Delirium wrote:
I don't mean this to sound particularly harsh, but I'm wondering why we're doing this on Wikisource, when Distributed Proofreaders for Project Gutenberg already has a well-debugged workflow for taking texts from images to OCR to proofread to a final version. Is there an advantage to starting our own project that does the same thing they already do pretty well?
This is a fascinating topic with many facets.
My starting point was not PGDP vs Wikisource, but Project Runeberg's existing software and workflow vs MediaWiki.
I hope that the text and illustrations of this old encyclopedia are useful on their own. Having the scanned images on Wikimedia Commons make them easily accessible. Having the text on Wikisource, where it can be proofread with wiki markup makes it easy to reuse in Wikipedia and other projects.

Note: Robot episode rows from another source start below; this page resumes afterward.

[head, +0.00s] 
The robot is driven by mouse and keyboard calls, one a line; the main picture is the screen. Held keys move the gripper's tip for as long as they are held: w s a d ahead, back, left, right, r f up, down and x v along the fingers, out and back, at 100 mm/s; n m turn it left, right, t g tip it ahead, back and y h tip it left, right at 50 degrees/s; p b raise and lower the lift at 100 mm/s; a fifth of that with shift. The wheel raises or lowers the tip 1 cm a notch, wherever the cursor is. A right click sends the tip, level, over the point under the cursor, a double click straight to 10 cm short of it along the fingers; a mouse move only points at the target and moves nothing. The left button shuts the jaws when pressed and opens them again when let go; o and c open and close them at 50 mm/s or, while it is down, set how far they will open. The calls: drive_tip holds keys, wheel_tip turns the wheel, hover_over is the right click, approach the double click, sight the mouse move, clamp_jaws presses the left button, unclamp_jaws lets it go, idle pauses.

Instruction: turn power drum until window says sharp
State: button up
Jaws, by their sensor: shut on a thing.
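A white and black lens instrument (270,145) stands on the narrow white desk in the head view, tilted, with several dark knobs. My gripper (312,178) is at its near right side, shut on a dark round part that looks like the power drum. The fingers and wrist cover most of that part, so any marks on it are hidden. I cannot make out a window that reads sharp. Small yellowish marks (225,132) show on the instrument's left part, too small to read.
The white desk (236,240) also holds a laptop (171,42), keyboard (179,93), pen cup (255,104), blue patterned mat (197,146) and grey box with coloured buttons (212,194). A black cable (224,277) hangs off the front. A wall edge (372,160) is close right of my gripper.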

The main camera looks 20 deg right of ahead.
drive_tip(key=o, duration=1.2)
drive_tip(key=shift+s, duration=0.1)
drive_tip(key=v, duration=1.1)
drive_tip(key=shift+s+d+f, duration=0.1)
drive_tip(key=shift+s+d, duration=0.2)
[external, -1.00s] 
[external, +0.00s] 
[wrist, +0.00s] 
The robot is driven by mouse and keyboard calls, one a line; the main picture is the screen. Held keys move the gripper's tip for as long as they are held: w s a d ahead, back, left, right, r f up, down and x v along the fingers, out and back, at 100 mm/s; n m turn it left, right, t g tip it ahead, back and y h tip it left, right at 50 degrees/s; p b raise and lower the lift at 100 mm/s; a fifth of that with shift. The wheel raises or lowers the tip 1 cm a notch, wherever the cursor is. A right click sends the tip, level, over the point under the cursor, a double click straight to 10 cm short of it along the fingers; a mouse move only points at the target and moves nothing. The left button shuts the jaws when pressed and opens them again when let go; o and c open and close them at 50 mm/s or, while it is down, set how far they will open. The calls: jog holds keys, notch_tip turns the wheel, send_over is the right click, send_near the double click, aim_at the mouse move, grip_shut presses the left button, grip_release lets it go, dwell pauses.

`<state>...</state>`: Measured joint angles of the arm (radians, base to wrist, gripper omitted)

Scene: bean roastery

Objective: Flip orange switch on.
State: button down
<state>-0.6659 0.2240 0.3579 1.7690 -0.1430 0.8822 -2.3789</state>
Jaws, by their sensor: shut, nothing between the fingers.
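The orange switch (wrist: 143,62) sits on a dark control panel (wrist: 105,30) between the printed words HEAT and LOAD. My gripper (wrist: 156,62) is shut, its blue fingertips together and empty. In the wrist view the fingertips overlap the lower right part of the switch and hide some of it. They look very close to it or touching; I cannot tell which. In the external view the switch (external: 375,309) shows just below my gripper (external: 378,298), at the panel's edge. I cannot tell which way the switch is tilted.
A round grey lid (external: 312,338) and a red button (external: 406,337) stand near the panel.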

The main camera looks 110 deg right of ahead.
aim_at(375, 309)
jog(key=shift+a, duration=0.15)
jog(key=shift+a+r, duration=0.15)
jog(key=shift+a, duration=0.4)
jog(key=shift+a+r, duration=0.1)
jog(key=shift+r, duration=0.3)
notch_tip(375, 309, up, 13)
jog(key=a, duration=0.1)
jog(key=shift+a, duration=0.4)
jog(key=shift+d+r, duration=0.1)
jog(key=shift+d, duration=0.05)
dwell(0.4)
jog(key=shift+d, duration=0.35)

But this is also a demonstration of a new and different principle for digitization and proofreading of old books. This started out as an informal discussion during Wikimania, as you can read on http://meta.wikimedia.org/wiki/User:LA2#Digitizing_books_with_MediaWiki
One argument against PGDP's current solution is that it is a workflow only, it is not a wiki. Once they finish proofing a book and ship the e-text to Project Gutenberg, there is no way to go back and correct errors (the wiki way). They also don't publish the scanned images, so if you suspect an error (right or wrong) in a Project Gutenberg e-text you cannot go back and look at the scanned image. These drawbacks are overcome by publishing the scanned images and using a wiki approach to proofreading (never-ending, non-linear). This is what Project Runeberg does, and what this new MediaWiki/Wikisource demo does.
People are asking me why I don't publish Project Runeberg's software to allow other projects to be started with a similar structure. My answer is that the source code is ugly, not developed to be distributed. Instead of cleaning up that code, it would make more sense to improve MediaWiki to support digitization and proofreading. In fact, MediaWiki can already be used for this. How can I demonstrate that? By starting my own MediaWiki site, of course. But since I'm lazy I decided instead to use Wikisource for my little demo.
I think it is reasonable to put in question why Wikisource exists at all, since we already have all these other digitization projects. My point was never to redefine Wikisource. I just happened to use it for this encyclopedia. Some people in the English Wikisource "Scriptorium" (community discussion) have welcomed my initiative.